_WRITTEN REQUEST_: Every line below should be repeated exactly.

☆ ☆ ☆

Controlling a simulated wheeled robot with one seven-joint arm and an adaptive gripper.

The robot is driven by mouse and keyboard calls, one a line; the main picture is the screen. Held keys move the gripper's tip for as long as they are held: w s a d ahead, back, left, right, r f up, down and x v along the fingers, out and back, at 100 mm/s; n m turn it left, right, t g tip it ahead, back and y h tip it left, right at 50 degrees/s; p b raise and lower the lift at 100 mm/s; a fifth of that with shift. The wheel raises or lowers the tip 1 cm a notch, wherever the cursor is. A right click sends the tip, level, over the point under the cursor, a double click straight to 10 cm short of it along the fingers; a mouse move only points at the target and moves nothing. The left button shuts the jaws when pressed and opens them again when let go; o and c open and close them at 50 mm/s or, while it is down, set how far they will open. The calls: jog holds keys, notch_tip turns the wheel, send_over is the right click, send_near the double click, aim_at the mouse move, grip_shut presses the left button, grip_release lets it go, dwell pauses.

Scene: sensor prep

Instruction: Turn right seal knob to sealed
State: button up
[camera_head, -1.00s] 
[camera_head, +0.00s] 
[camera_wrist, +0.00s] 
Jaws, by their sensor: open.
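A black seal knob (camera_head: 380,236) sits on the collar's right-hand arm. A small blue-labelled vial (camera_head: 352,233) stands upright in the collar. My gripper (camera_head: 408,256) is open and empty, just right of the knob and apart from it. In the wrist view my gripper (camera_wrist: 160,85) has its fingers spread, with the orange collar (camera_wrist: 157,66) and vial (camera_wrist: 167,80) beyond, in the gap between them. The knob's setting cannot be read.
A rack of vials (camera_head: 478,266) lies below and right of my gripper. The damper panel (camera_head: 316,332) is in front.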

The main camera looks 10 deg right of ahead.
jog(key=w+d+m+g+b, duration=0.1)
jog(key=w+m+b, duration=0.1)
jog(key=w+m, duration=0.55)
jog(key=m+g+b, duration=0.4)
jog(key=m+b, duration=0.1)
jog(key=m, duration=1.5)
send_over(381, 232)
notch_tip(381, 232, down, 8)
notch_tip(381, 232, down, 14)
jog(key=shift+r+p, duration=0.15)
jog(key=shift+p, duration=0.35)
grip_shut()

☆ ☆ ☆

_COMPLETE RESPONSE_:
Controlling a simulated wheeled robot with one seven-joint arm and an adaptive gripper.

The robot is driven by mouse and keyboard calls, one a line; the main picture is the screen. Held keys move the gripper's tip for as long as they are held: w s a d ahead, back, left, right, r f up, down and x v along the fingers, out and back, at 100 mm/s; n m turn it left, right, t g tip it ahead, back and y h tip it left, right at 50 degrees/s; p b raise and lower the lift at 100 mm/s; a fifth of that with shift. The wheel raises or lowers the tip 1 cm a notch, wherever the cursor is. A right click sends the tip, level, over the point under the cursor, a double click straight to 10 cm short of it along the fingers; a mouse move only points at the target and moves nothing. The left button shuts the jaws when pressed and opens them again when let go; o and c open and close them at 50 mm/s or, while it is down, set how far they will open. The calls: jog holds keys, notch_tip turns the wheel, send_over is the right click, send_near the double click, aim_at the mouse move, grip_shut presses the left button, grip_release lets it go, dwell pauses.

Scene: sensor prep

Instruction: Turn right seal knob to sealed
State: button up
[camera_head, -1.00s] 
[camera_head, +0.00s] 
[camera_wrist, +0.00s] 
Jaws, by their sensor: open.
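A black seal knob (camera_head: 380,236) sits on the collar's right-hand arm. A small blue-labelled vial (camera_head: 352,233) stands upright in the collar. My gripper (camera_head: 408,256) is open and empty, just right of the knob and apart from it. In the wrist view my gripper (camera_wrist: 160,85) has its fingers spread, with the orange collar (camera_wrist: 157,66) and vial (camera_wrist: 167,80) beyond, in the gap between them. The knob's setting cannot be read.
A rack of vials (camera_head: 478,266) lies below and right of my gripper. The damper panel (camera_head: 316,332) is in front.

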The main camera looks 10 deg right of ahead.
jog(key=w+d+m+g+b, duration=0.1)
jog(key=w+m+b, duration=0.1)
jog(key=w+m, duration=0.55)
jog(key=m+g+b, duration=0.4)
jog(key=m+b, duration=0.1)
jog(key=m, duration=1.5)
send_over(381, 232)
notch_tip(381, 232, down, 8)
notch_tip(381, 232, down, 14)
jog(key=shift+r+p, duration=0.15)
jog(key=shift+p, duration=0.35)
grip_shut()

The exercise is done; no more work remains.